>> begin Data segment
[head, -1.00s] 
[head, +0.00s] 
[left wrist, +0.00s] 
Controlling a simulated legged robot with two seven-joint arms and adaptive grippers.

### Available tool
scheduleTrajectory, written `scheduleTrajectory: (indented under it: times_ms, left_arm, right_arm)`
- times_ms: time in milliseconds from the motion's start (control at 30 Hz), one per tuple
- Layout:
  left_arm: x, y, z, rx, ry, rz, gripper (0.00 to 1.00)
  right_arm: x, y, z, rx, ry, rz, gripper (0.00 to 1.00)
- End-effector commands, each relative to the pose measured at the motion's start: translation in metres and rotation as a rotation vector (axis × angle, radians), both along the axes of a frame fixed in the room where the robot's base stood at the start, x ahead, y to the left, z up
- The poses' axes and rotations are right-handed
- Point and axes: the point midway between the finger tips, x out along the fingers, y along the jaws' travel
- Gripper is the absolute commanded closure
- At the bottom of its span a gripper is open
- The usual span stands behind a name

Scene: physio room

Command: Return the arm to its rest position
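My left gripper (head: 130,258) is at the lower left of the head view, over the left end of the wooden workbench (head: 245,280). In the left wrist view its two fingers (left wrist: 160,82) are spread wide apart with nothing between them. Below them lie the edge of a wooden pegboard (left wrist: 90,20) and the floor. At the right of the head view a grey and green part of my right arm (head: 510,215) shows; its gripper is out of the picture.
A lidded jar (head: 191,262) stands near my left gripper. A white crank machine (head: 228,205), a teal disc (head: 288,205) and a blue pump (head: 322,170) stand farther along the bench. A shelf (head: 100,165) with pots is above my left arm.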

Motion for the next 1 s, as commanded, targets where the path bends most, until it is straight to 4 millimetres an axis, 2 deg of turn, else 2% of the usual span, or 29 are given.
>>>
>> end Data segment
▶ _Task prompt_
Say how many lines of the data hold the string "usual". Reply with the number alone.

▶ _Written answer_
2